Iraq will also loose out on some of their richest oil fields. What will the french do with this wealth of oil?
 
Yeah, that map is better.....just! lol
Plus, the labels are v. good too.......


Damascus seems very far away from these oil fields you mention, perhaps infrastructure would be improved in an east/west direction.
I think what would be more interesting is what will happen when Syria inherits that 'wealth of oil'. It could make them a lot of money that could potentially be directed at the military. Thus any Arab-Israeli conflicts ITTL are going to be more in favour of the Arabs.
Wasn't there an instance in OTL where the Egyptians needed the Syrians to push that little harder to secure a victory?
If the conflict isn't butterflied away the oil wealth could give them that extra edge to defeat Israel?

P.S. When I say 'butterflied away', I didn't mean; the butter flew away!

The above line is a joke, its just a bad one...............i'm going now.


:)
 

ninebucks

Banned
Would the Kurds have a better chance to break their chains and be free if Mosul is Syrian??

Please, don't use such biased language, if you mean independent, say 'independent'. A Syrian Kurdistan could well be part of a prosperous democratic society, while an independent Kurdistan could well be governed by a vicious dictator - describing a nation as 'free' is bound to mislead.
 
There are more than just Kurds that live in the province.
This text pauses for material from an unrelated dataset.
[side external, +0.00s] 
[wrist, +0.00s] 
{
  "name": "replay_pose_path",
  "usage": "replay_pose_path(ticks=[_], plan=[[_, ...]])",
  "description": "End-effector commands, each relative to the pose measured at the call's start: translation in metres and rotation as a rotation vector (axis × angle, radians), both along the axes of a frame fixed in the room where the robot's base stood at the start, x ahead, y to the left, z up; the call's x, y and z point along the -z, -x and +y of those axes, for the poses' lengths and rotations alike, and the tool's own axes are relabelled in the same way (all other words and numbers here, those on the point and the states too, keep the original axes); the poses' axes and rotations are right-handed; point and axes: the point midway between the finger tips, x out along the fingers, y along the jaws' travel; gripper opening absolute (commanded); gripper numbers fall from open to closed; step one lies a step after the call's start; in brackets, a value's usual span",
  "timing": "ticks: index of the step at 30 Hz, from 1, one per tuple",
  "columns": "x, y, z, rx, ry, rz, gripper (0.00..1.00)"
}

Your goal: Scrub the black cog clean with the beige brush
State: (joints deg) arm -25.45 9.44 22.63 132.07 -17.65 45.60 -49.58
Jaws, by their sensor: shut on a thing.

I think that if Damascus is able to form a secular and unethnic state after decolonization then the Kurds won't be that big of a deal. On that note I don't think the Baathists of Syria were as sectarian as the Baathists of Iraq.
 
AFAIK oil was discovered in the area in 1937 or such.
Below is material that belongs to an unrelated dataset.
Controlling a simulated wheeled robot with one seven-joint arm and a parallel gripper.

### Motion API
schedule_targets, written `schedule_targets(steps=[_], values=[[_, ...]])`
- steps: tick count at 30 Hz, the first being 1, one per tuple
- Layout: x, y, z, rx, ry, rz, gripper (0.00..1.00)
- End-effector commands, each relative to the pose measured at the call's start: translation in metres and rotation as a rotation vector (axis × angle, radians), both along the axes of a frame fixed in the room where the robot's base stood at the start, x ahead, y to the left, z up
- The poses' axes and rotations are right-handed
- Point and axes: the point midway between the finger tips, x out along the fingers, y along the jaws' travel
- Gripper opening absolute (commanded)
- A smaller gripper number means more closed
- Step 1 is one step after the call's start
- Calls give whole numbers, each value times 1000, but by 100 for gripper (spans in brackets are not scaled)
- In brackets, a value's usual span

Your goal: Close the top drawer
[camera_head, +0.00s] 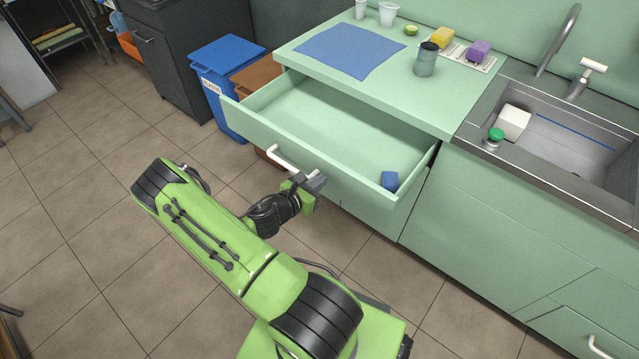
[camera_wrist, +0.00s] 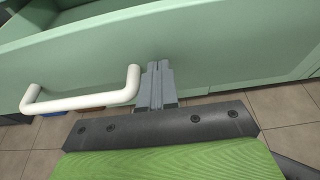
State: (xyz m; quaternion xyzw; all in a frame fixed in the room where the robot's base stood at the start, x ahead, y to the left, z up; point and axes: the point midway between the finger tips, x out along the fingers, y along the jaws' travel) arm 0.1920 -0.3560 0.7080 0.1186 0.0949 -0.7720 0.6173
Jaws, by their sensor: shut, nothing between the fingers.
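The top drawer (camera_head: 330,134) is pale green and stands pulled far out from under the counter. Its front carries a white bar handle (camera_head: 290,162). A small blue block (camera_head: 389,180) lies inside the drawer at its right front corner. My gripper (camera_head: 316,182) is in front of the drawer front, by the right end of the handle. In the wrist view my gripper's fingers (camera_wrist: 158,82) are together, just right of the white handle (camera_wrist: 85,100). They point at the drawer front (camera_wrist: 225,60), and I cannot tell whether they touch it.
The counter (camera_head: 440,105) above holds a blue cloth (camera_head: 350,50), a jar (camera_head: 426,60), sponges and cups. A sink (camera_head: 570,140) is at the right. Blue (camera_head: 228,52) and brown (camera_head: 258,76) bins stand left of the drawer.

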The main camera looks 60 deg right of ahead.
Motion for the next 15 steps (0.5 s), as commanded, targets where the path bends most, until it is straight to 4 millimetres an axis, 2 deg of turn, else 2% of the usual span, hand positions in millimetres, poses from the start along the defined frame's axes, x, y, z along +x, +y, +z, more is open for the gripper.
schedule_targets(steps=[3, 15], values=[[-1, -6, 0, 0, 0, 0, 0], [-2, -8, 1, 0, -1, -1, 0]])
That would give the French some incentive to keep syria post WWII. So we might see a French colonial war in both Algeria and Syria.

But then the fall of France if it goes according to OTL will put Syria higher on the priority list of UK to secure the oilfields not being put to use for Nazi Germany. Perhaps an early Operation Exporter! If thats possible.
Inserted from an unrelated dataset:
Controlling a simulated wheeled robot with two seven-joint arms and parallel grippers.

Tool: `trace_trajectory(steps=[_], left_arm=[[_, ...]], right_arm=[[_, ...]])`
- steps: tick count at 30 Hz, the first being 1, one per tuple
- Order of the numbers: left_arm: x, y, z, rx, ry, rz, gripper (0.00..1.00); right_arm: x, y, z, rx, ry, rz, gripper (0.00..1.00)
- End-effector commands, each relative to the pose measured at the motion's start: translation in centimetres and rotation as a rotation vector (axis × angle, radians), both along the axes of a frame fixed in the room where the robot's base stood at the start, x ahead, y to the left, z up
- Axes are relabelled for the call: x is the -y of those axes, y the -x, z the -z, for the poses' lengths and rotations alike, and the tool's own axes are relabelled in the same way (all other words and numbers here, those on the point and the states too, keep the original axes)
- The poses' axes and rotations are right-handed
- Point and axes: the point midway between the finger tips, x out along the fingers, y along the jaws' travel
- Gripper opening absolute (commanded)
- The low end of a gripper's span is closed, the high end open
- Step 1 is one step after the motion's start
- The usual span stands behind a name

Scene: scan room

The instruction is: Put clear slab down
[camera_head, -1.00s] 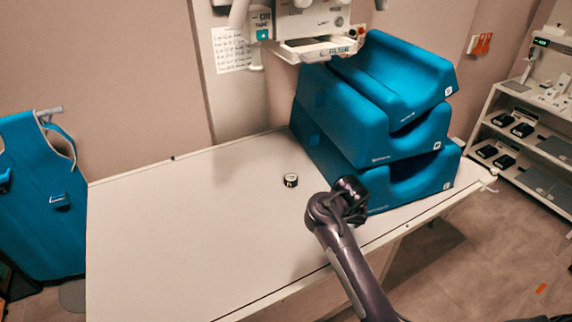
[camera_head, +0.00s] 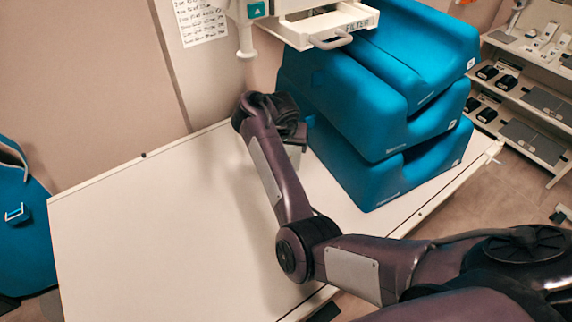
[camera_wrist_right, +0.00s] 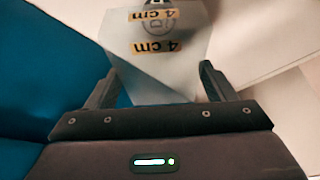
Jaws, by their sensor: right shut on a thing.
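The clear slab (camera_wrist_right: 165,50) is a pale see-through plate with yellow "4 cm" labels and a round mark, seen in the right wrist view. My right gripper (camera_wrist_right: 158,82) is shut on it, with one finger at each side of the slab's near end. In the head view my right gripper (camera_head: 288,118) is at the back of the white table (camera_head: 150,235), just left of the blue stack. My left gripper is not in view.
Blue stacked cushions (camera_head: 375,115) stand close on the right of my gripper. A machine with a filter drawer (camera_head: 320,28) hangs above the table's back edge. The table's left part is bare. A shelf (camera_head: 525,110) with small devices stands at right.

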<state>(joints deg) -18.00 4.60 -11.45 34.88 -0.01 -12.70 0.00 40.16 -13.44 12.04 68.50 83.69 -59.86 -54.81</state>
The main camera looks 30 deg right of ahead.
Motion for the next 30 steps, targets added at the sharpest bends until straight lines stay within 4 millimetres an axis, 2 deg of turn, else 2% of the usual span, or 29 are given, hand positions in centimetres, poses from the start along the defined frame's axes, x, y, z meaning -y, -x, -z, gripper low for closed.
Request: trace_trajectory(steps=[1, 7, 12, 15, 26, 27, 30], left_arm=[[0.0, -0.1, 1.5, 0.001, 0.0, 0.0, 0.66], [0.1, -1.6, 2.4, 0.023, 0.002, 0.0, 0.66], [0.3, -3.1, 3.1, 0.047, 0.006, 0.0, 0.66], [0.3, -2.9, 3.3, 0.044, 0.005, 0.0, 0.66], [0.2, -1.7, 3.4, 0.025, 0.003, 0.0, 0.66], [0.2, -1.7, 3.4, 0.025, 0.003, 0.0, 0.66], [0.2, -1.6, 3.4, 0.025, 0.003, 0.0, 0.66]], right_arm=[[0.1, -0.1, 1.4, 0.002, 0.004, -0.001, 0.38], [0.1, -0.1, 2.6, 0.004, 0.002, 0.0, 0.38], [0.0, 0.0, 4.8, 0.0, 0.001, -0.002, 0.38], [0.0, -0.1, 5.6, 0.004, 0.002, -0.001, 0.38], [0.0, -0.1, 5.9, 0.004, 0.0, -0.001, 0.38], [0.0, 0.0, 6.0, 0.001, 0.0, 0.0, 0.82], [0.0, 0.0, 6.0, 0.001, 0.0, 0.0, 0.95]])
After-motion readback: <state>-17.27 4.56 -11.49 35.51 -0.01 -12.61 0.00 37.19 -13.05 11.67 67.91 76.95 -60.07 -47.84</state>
Of course sitting on the oil may give the Syrians an edge in the conflict with Isreal but I'm uncertain if it would that important - it might be used more in the internal squabbles among the Arab nations. But Syria would be able to buy more and better equipment from the Soviets.

With oil in the furthes corner of the land infrastructure would change in Syria and any Iraq-Iran war would be of much less importance due to a large part of the oil belonging to Syria. And Saddam would not have the change to be a bitch against the Kurds.

I'm not sure this situation would make it any better for the Kurds. Depends upon what the ruler in Damascus think about it.

But it would also keep traces into Turkey and Iran.

These are just thoughts - a lot of change would incur. Difficult to get an overview unless you dig into it.
 
Another thing I just thought of is Syrias nuclear programme, if they had natural oil reserves would the west be more suspicious of the Syrians true aims, like with Iran?


:)
 
Any ideas how sunni-shi'ia relations will develop? If Syria is still ruled by Alawis then you get two shi'ia countries back to back. How about Iraq? It would seem that Iraq is more Arab (less Kurds) and about evenly split between sunnis and shi'ias. Does this mean more or less stability?